### DATASET RECORDS
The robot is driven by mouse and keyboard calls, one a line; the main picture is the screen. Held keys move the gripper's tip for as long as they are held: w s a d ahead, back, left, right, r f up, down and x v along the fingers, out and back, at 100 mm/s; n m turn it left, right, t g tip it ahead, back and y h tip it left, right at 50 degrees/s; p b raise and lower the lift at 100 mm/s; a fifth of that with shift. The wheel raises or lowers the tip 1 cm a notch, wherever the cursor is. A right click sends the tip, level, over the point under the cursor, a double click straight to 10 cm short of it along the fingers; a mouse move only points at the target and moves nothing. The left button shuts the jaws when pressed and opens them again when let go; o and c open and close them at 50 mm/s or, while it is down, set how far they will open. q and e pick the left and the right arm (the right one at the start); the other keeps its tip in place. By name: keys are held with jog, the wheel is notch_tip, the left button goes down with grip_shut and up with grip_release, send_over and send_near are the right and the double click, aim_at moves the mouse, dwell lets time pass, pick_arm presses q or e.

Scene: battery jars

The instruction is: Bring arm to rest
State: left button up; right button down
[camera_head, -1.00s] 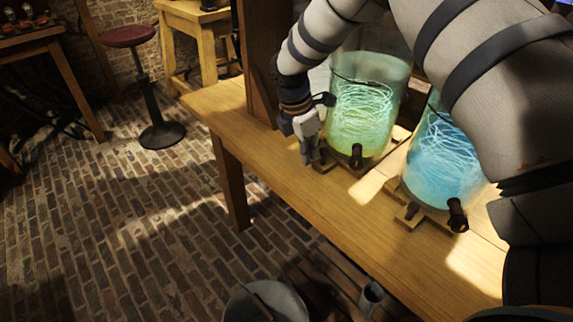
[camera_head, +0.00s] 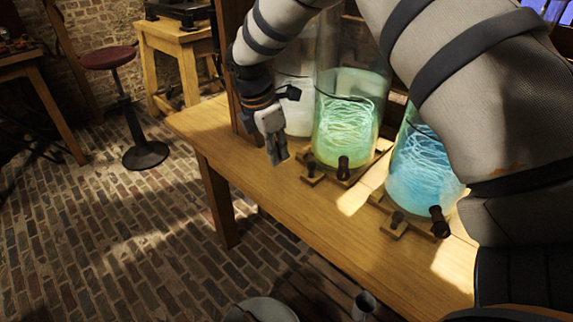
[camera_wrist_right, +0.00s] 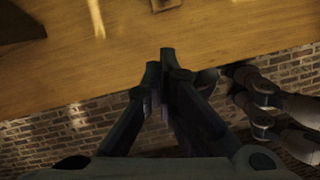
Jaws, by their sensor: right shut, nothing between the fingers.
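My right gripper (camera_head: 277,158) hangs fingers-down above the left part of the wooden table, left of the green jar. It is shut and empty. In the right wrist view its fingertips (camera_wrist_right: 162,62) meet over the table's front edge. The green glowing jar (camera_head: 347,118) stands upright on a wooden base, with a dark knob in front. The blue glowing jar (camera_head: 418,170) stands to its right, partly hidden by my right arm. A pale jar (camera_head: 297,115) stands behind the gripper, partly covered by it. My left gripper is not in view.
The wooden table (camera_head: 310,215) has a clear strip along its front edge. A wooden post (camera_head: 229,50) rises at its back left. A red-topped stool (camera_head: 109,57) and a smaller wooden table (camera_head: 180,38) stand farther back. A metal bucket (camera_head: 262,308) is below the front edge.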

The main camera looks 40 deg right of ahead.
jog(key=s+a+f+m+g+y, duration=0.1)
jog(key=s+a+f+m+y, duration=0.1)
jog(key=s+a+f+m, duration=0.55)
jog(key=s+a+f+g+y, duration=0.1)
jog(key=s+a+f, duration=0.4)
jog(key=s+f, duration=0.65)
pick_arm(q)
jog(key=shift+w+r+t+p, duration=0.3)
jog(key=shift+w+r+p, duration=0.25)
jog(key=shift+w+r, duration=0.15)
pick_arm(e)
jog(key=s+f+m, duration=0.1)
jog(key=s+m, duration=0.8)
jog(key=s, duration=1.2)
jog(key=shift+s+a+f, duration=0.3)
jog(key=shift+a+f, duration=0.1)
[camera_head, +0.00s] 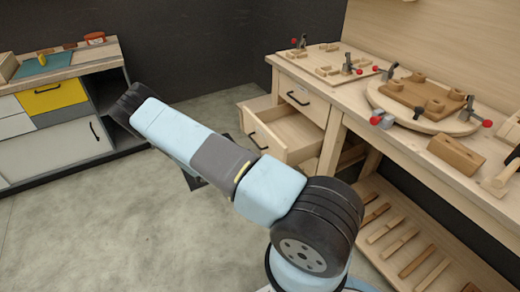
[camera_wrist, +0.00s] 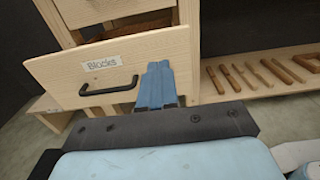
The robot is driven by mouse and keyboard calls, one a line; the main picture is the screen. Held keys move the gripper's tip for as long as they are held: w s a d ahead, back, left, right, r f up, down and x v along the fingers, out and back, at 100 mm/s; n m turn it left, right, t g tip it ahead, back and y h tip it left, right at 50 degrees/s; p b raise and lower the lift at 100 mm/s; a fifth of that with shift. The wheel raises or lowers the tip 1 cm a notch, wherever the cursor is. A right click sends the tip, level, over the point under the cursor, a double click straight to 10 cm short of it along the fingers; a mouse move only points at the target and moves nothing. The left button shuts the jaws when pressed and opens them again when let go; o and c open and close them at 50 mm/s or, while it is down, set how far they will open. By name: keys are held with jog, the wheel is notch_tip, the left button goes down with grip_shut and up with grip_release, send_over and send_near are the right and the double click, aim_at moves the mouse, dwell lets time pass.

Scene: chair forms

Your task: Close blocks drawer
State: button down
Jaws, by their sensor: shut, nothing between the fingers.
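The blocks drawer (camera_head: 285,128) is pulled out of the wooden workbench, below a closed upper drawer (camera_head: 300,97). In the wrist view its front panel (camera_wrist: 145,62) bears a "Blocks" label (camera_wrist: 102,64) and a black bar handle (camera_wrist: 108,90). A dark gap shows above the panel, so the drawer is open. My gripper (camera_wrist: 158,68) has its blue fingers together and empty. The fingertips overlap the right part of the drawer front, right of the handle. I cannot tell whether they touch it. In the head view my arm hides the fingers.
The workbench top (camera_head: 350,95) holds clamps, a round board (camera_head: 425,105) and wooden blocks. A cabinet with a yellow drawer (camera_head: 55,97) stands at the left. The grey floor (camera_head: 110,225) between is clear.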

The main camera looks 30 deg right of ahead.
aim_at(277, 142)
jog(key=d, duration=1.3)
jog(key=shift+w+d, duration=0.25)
######
### DATASET RECORDS
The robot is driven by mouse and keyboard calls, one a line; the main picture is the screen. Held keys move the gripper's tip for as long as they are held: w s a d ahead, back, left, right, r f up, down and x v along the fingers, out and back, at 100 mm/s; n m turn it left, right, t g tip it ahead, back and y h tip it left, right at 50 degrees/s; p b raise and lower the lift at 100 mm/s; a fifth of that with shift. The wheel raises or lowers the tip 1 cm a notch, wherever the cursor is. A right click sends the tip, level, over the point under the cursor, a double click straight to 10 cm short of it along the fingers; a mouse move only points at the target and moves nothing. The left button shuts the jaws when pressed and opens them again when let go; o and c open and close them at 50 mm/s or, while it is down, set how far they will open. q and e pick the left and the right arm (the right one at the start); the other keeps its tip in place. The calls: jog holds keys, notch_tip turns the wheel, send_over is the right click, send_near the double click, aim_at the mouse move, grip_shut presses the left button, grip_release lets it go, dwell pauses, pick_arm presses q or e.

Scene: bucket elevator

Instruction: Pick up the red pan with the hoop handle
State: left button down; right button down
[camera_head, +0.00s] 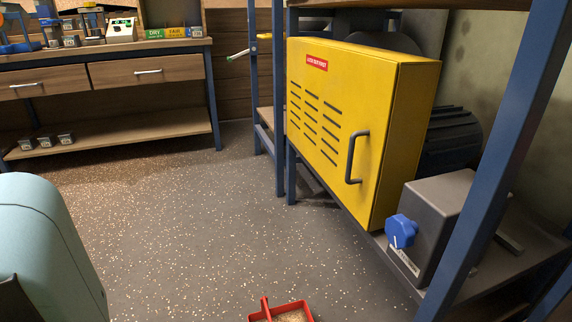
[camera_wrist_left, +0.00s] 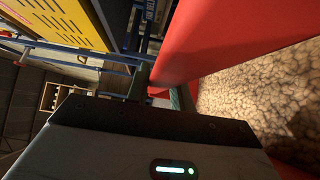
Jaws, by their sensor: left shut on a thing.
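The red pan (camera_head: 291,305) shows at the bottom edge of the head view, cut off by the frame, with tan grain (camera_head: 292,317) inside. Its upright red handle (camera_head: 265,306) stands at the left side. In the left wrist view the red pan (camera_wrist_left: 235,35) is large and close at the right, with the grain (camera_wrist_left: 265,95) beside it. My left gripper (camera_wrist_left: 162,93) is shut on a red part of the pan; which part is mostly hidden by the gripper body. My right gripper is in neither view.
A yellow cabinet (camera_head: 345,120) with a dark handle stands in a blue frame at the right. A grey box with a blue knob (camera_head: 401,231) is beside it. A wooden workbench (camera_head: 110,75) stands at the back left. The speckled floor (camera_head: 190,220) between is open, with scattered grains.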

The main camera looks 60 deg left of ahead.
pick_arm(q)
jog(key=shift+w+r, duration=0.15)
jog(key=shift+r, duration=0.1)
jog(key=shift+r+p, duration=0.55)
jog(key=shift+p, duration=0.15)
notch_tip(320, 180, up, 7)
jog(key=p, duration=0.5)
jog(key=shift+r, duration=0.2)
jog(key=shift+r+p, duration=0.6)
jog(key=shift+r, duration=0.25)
######
### DATASET RECORDS
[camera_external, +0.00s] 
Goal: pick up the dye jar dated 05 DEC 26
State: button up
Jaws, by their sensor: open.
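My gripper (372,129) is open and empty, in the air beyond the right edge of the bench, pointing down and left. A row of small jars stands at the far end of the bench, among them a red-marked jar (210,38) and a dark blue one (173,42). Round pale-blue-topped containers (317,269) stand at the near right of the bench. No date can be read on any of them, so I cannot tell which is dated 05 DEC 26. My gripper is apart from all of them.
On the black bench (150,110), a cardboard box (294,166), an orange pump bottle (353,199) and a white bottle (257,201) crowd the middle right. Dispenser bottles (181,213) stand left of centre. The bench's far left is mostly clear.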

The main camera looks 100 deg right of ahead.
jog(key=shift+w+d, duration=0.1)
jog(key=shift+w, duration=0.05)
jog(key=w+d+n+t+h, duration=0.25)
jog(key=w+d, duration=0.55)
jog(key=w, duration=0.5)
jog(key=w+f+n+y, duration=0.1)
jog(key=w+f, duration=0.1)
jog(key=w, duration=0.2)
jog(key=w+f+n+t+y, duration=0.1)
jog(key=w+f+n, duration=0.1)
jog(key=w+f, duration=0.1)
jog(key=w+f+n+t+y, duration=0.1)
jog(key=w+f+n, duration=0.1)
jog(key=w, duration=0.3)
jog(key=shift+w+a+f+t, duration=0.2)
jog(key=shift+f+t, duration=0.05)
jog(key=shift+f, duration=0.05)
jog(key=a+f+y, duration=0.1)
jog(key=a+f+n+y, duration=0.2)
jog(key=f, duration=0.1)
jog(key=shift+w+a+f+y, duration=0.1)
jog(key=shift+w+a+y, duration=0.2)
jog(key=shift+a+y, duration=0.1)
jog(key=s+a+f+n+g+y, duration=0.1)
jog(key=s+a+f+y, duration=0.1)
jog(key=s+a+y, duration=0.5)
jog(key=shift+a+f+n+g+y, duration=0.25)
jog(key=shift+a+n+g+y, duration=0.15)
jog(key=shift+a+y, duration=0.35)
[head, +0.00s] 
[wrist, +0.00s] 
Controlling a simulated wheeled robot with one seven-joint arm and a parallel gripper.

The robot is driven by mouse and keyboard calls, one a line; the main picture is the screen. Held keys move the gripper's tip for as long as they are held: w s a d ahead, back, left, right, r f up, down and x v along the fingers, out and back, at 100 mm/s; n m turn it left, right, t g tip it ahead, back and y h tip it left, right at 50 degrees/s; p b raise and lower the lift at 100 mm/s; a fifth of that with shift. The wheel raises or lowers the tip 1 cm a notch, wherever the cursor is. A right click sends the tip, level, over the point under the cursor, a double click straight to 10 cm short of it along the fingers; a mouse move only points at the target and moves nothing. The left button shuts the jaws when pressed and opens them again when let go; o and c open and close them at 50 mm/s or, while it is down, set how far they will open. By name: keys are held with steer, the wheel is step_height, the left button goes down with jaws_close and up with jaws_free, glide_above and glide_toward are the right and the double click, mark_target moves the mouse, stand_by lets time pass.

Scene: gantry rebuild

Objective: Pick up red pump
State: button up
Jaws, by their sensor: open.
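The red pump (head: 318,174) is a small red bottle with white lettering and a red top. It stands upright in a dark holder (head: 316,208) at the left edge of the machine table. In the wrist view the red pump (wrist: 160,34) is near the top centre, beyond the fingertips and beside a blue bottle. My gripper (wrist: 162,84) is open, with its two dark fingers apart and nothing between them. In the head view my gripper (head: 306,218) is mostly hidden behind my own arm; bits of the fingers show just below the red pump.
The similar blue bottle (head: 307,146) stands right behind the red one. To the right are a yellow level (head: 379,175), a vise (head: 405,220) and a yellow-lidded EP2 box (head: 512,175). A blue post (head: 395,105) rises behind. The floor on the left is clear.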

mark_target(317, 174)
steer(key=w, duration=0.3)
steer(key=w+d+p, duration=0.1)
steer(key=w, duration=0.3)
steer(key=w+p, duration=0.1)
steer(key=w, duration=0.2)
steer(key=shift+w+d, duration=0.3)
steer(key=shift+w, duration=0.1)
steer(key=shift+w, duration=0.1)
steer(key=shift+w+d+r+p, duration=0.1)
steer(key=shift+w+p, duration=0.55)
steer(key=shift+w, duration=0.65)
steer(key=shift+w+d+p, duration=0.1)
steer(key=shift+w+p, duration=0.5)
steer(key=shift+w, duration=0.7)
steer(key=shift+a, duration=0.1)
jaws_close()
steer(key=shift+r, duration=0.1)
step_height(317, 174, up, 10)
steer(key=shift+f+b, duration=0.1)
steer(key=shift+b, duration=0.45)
######
- WHAT IS ASKED -
Which lines in the listing above hold the word "State"? Show each of them.

- ANSWER TO THIS EXERCISE -
State: left button up; right button down
State: button down
State: left button down; right button down
State: button up
State: button up

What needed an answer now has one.